Jerry didn’t know a stranger and it didn’t matter if a person flew in on a jet plane or drove in, in an old beat up pick-up, Jerry treated them the same, Goggins said.

“I don’t know that he ever had a bad day. He was always upbeat.”

Rick Urick, Jerry’s brother, posted a note on John Goggin’s Facebook post honoring Jerry, which had garnered well over 200 posts on Wednesday. “Thank you for this post regarding my older brother Jerry. It’s so humbling to hear testimony from so many. He left behind a wonderful legacy and touched so many lives! So blessed to be called his brother.”

The sentiment was echoed over and over, and his business connections were just as strong.

“He had a good eye for cattle,” both Goggins and Crow shared.

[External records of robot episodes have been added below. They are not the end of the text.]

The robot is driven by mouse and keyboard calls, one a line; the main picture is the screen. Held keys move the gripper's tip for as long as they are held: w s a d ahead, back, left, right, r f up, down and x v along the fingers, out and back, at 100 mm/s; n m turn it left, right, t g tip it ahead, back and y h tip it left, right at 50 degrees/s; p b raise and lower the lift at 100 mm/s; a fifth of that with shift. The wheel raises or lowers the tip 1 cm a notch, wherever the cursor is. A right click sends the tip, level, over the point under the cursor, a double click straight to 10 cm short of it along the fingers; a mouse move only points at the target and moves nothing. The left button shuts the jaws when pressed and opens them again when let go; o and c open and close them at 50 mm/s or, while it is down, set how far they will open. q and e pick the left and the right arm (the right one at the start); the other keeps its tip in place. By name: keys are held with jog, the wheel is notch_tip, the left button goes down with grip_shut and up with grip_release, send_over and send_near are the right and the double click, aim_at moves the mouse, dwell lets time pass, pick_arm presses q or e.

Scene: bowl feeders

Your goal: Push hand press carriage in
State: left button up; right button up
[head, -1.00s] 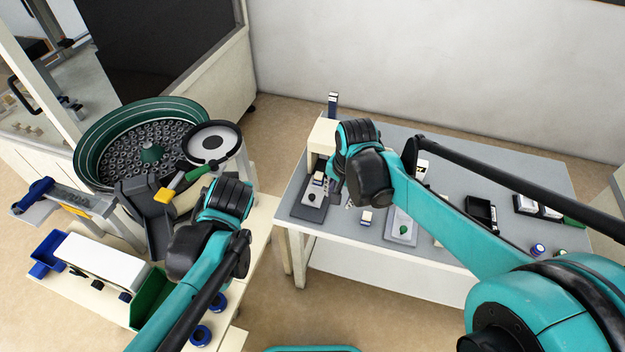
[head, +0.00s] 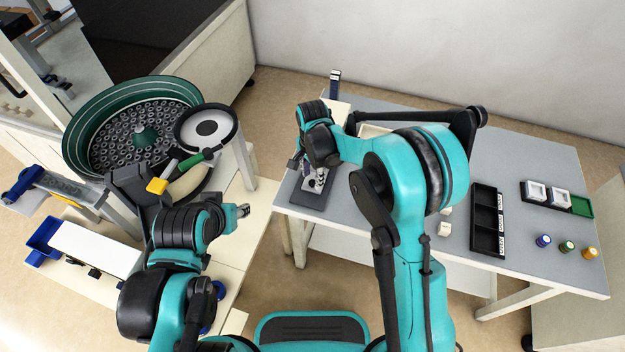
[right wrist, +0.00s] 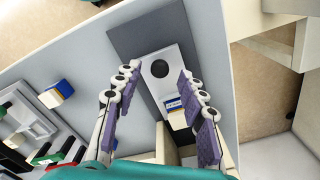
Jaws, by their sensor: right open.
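The hand press stands at the left end of the grey table, with a cream body (head: 337,112) and an upright dark lever (head: 334,80). Its dark base plate (head: 307,198) shows under my right gripper (head: 314,180). In the right wrist view the carriage (right wrist: 158,52) is a light grey plate with a round dark hole, lying on the dark base (right wrist: 124,42). A small block with a blue-and-white top (right wrist: 174,103) sits near it. My right gripper (right wrist: 158,78) is open above the carriage, one finger on each side. My left gripper (head: 243,210) is over the left bench; its jaws are unclear.
A black tray (head: 486,220), small colored spools (head: 566,246) and white square parts (head: 536,191) lie at the table's right. A loose cream-and-blue block (right wrist: 57,93) is on the table. The green bowl feeder (head: 90,105) stands at left.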

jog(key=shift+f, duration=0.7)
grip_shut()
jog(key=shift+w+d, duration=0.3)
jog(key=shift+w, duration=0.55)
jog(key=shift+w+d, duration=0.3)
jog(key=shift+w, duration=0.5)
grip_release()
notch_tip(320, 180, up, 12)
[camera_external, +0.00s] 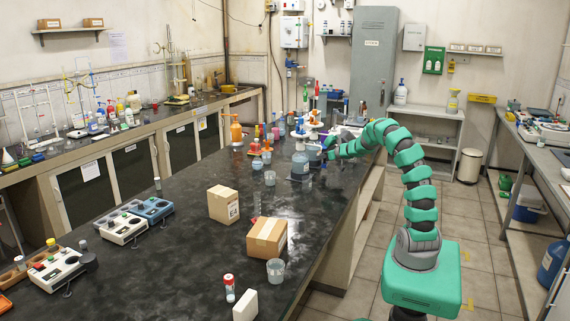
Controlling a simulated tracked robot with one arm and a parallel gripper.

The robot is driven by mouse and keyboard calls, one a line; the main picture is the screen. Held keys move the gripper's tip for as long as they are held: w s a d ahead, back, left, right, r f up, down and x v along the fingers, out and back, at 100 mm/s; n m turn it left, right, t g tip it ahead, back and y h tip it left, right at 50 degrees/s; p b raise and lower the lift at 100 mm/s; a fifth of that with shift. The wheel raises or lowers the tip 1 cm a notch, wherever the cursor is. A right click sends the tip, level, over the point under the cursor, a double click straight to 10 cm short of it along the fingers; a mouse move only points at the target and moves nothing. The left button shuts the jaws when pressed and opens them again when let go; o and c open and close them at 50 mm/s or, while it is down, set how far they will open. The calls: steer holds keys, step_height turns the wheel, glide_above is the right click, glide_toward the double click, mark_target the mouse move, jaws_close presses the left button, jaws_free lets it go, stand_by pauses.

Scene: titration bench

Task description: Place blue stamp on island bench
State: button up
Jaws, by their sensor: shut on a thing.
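The island bench (180,240) is the long dark-topped bench running through the middle. My arm reaches over its right edge from the floor on the right. My gripper (328,148) is above the bench's far right part, close to a cluster of bottles. It is shut on a small dark blue thing at its tip, which I take for the blue stamp (330,155). The stamp is tiny here and partly hidden by the gripper, so I cannot tell its tilt or whether it touches the bench top.
A clear bottle (300,162) stands just left of my gripper, with glass beakers (270,178) nearby. Two cardboard boxes (223,204) (267,238) and a beaker (276,271) stand nearer. The bench's middle left and right edge strip have free room.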

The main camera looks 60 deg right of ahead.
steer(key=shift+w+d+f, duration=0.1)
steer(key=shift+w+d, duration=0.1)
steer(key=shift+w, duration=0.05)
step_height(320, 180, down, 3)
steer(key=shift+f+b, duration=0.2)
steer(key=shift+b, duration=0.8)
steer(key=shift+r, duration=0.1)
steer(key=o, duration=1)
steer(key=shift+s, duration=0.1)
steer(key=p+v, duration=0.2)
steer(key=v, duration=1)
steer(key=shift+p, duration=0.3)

“Jerry was always extra dependable and professional in every sense. I could always know he would get my advertising done on time and correct and would be a good company man on our sale day. Our customers definitely had confidence in his handling their bids. He earned his retirement well and will rest in peace,” Buddy Westphal, from Polson, Montana, wrote.

“Sad to hear of the passing of Jerry. A fantastic ringman who was an all around good guy,” wrote Dr. Bob Hough, Lonetree, Colorado.

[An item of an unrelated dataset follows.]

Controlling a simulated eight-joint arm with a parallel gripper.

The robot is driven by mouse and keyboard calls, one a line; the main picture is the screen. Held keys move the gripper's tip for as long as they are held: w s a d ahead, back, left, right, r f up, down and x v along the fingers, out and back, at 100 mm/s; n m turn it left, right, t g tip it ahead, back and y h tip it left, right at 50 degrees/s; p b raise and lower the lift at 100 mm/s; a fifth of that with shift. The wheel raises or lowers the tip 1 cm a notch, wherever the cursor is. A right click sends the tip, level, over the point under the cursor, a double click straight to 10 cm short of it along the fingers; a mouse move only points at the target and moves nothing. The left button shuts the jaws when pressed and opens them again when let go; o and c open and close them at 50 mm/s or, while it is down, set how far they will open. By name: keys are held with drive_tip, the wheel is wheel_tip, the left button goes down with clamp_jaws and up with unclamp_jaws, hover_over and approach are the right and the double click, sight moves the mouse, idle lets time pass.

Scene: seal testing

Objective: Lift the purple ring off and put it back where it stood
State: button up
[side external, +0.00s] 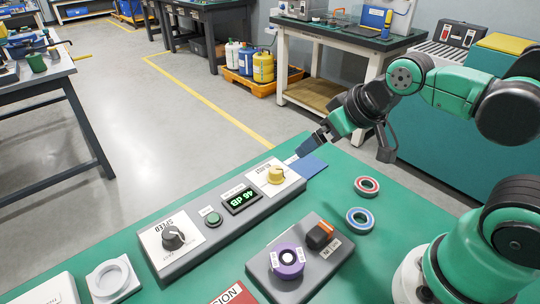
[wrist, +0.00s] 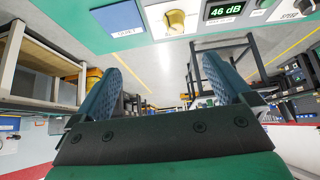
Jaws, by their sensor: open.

Jerry was also a pivotal point in the Salers cattle breed coming to the United States, according to Goggins. Salers were first imported into the United States in 1972, after Jerry spent some time in France learning about the breed.

Jerry’s legacy in the cattle industry began at birth. Born in Great Falls on June 10, 1943 to Rudy Gliko and Edna Lee Gliko, Jerry began life on the ranch in Little Belt. His life came full circle back to the ranch, where he and his brother, Gary, have spent the last several years working together.